Thank you @lingareddy_Alva. Your considered response lives up to your forum title: Esteemed Contributor.

1. Notification.
Appreciate the confirmation that the determinism and control is worth the small bit of explicit configuration given the limited set of consumers.

Regarding table triggers, did I misunderstand the capability described here: https://docs.databricks.com/aws/en/jobs/trigger-table-update?

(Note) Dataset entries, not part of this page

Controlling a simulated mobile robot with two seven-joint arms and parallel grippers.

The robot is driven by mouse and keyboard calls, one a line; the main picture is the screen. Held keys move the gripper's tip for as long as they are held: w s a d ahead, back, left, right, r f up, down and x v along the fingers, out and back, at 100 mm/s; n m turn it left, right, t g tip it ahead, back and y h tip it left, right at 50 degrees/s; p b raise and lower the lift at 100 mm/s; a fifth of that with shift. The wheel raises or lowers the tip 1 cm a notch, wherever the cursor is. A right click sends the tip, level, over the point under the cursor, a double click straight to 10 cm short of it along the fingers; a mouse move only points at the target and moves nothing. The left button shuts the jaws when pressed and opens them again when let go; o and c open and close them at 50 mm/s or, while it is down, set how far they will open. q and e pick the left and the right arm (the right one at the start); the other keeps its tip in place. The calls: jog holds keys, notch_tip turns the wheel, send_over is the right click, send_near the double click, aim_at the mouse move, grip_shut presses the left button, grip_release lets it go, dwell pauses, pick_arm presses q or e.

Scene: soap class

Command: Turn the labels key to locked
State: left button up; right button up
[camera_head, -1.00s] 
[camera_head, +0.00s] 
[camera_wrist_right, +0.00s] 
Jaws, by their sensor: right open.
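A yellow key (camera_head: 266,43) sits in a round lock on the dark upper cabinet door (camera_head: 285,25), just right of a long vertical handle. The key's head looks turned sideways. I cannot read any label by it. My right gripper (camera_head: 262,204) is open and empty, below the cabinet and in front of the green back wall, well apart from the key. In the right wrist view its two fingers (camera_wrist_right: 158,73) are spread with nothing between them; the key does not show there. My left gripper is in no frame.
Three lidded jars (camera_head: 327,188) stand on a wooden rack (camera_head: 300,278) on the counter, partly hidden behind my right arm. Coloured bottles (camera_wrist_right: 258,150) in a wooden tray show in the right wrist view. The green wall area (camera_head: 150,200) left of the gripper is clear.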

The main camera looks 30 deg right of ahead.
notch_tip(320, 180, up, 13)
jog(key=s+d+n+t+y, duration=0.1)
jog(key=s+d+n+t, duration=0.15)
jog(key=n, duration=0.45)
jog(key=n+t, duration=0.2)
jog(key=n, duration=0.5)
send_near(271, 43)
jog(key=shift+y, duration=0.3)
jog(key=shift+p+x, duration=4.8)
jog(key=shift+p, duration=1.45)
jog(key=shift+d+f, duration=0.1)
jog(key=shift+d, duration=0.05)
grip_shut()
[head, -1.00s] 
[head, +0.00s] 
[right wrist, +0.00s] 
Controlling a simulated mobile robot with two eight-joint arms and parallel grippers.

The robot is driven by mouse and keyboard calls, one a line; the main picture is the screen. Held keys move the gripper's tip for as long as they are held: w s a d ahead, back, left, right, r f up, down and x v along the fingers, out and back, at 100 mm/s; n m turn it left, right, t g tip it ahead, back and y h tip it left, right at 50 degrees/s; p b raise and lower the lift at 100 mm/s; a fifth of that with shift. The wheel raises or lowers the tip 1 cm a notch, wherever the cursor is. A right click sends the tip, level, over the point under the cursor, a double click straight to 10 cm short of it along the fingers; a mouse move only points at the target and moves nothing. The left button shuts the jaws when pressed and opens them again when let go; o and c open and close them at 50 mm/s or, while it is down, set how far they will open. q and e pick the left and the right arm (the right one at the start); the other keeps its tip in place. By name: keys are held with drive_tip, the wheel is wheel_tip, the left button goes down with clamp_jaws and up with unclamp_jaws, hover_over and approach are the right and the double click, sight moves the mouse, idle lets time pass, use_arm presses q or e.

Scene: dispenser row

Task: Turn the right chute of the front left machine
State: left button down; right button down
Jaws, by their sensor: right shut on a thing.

Re. Option B, apologies for not having mentioned that we had already foreclosed on any AWS eventbus complexity. Option A is where we suspected we might end up. Regarding means to execute the cross-ws job, we assumed that since the producer will be running a notebook job it can initiate the target consumer jobs via API, e.g

# Point the client at consumer workspace... w_b = WorkspaceClient(host="https://consumer1-workspace-host", token="<token-from-secrets>") # Trigger workspace job w_b.jobs.run_now(job_id=<client1-processing-job-id>)

2. Facade
Agree - we use VIEWS like this in legacy PG to reduce coupling for schema evolution.

3. Triggering Postbacks
As my UK colleagues are fond of saying, "in for a penny, in for a Pound." Since we're already using explicit calls, it makes sense to apply that pattern on the return trip. Thanks for the confirmation.

4. Tips

The `CAN_TRIGGER` permission on Jobs is workspace-local — you'll need to grant it per consumer workspace, but it's a one-time configuration per consumer onboarding.

Appreciate the pointers. So this configures a calling workspace, irrespective of service principal, the ACL to TRIGGER, and then a specific principal is granted a calling ACL?

Thanks,
DD

Re: Inquiring whether table triggers are the recommended tool for the job

lingareddy_Alva — Sun, 05 Apr 2026 02:40:46 GMT

Thanks @David_Dabbs for the accepting as a solution.

On table triggers: you were right the feature exists, but the Delta Sharing constraint kills it for your topology — tables shared via Delta Sharing are not supported https://docs.databricks.com/aws/en/jobs/trigger-table-update as trigger sources. Explicit API call stands.

On CAN_TRIGGER: your model is correct. It's a per-job ACL granted to a specific principal — no workspace-level intermediary. Host URL is just addressing.